Alles das soll ohne neue Schulden finanziert werden. Damit hat sich 
die Union durchgesetzt. Es ist aber auch für die SPD richtig. Auch 
sie muss auf solide Haushalte setzen. Die Union hat die Mütterrente 
durchgesetzt. Aber es verstößt nicht gegen die Interessen der 
SPD-Wähler, wenn Mütter von Kindern, die vor 1992 geboren wurden, 
einen Anteil aus der Rentenversicherung erhalten. Bleibt die Automaut
für Ausländer: Sie ist tatsächlich ein unsinniges Instrument der 
Staats- bzw. Straßenfinanzierung. Aber wenn das der Preis der CSU 
war, konnte man ihn Seehofer kaum verwehren. Es ist alles in allem 
ein ordentlicher Koalitionsvertrag, mit dem beide Seiten 
Verantwortung übernehmen. Und wir Bürger können damit wohl ganz gut 
leben. Nun muss die Basis der SPD noch zustimmen. Tut sie es nicht, 
enthauptet sie ihre Partei. Die Führungsriege wäre dann nicht mehr im
Amt zu halten, die Partei auf Jahre zu Bedeutungslosigkeit verdammt. 

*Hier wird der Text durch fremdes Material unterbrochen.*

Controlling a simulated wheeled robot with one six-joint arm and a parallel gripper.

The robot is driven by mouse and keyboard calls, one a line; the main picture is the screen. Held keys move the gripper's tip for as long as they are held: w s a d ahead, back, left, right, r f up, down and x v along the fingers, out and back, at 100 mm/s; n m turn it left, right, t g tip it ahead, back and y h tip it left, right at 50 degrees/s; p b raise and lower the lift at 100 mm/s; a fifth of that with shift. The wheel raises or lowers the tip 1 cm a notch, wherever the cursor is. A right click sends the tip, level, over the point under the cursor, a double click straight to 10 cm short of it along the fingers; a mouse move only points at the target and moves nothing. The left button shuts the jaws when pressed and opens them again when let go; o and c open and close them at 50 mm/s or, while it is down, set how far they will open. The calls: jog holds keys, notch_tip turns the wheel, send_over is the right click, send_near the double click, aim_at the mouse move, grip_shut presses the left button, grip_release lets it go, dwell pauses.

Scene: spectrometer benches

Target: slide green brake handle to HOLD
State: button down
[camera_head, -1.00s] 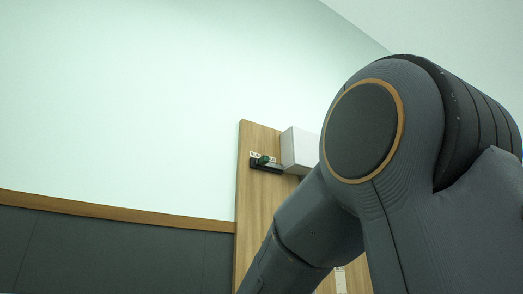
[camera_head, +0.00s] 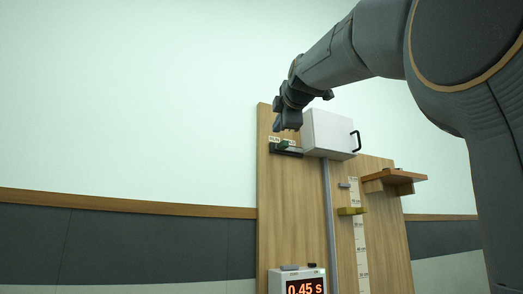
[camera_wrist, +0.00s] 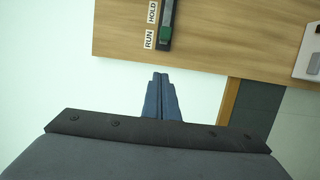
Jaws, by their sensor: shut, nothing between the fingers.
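The green brake handle (camera_head: 283,146) sits in a dark horizontal slot (camera_head: 297,153) near the top left of the wooden board. In the wrist view the green handle (camera_wrist: 165,33) is beside the RUN label (camera_wrist: 149,38). The HOLD label (camera_wrist: 152,12) is further along the same slot, at the top edge of the view. My gripper (camera_head: 288,124) is just above the slot in the head view. In the wrist view its blue fingers (camera_wrist: 161,80) are together and empty, below the handle with a visible gap. Contact with the handle is not seen.
A white box (camera_head: 328,132) with a black handle is fixed right of the slot, close to my gripper. The wooden board (camera_head: 290,210) also bears a scale, a yellow piece (camera_head: 350,211) and a shelf (camera_head: 395,177). A timer (camera_head: 300,283) reads 0.45 s.

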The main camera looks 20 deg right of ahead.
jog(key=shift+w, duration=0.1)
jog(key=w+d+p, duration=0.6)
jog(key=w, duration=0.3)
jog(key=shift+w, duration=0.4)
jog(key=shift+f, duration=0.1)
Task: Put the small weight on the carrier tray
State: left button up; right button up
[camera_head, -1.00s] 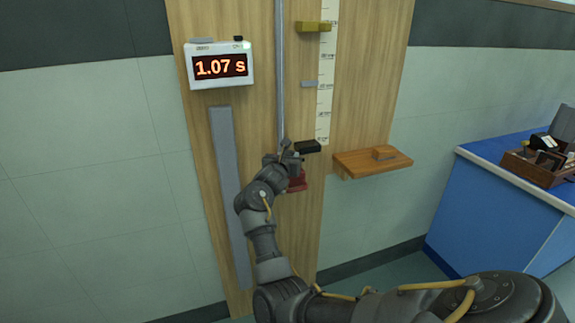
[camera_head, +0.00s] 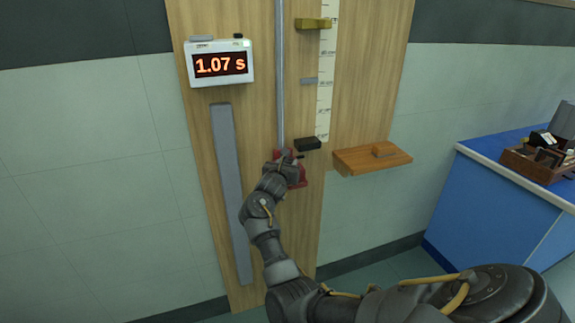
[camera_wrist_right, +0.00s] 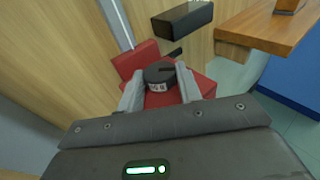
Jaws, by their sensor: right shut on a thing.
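The small weight (camera_wrist_right: 159,76) is a dark, short slotted cylinder with a pale label, seen in the right wrist view. My right gripper (camera_wrist_right: 160,88) is shut on it, one finger on each side. The red carrier tray (camera_wrist_right: 203,84) shows below and around the weight; whether the weight touches it I cannot tell. In the head view the red carrier (camera_head: 297,174) sits at the lower end of the vertical rail, and my right gripper (camera_head: 287,158) is over it, hiding the weight. My left gripper is not in view.
A black block (camera_head: 307,144) sits just above the carrier at right. A wooden shelf (camera_head: 372,159) juts out to its right. A timer (camera_head: 219,64) reads 1.07 s. A blue bench (camera_head: 490,207) with a box of items (camera_head: 540,160) stands at far right.

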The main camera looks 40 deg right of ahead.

Viele Sozialdemokraten samt ihren Sympathisanten hadern gleichwohl 
mit einer Merkel/- SPD-Regierung. Sie nehmen es einerseits Merkel 
übel, dass sie so lange regieren darf. Diese Form des Beleidigtseins 
hat der SPD aber schon gegen Helmut Kohl nicht geholfen. Die Skepsis 
der SPD gegenüber der großen Koalition gründet andererseits auch auf 
ihrem alten inneren Streit zwischen Gesinnungs- und 
Verantwortungsethikern, der sich lange in der Verehrung für Willy 
Brandt und in der Skepsis gegenüber Helmut Schmidt spiegelte. Dieser 
Streit, das Pendeln zwischen Extremen, zeichnet die Partei in 150 
Jahren Geschichte aus. Es gehört auch zu ihren Reizen. Am besten ging
es ihr indes stets, wenn es der Führung gelang, beides im 
Gleichgewicht zu halten. Das hat sie in den Verhandlungen geschafft. 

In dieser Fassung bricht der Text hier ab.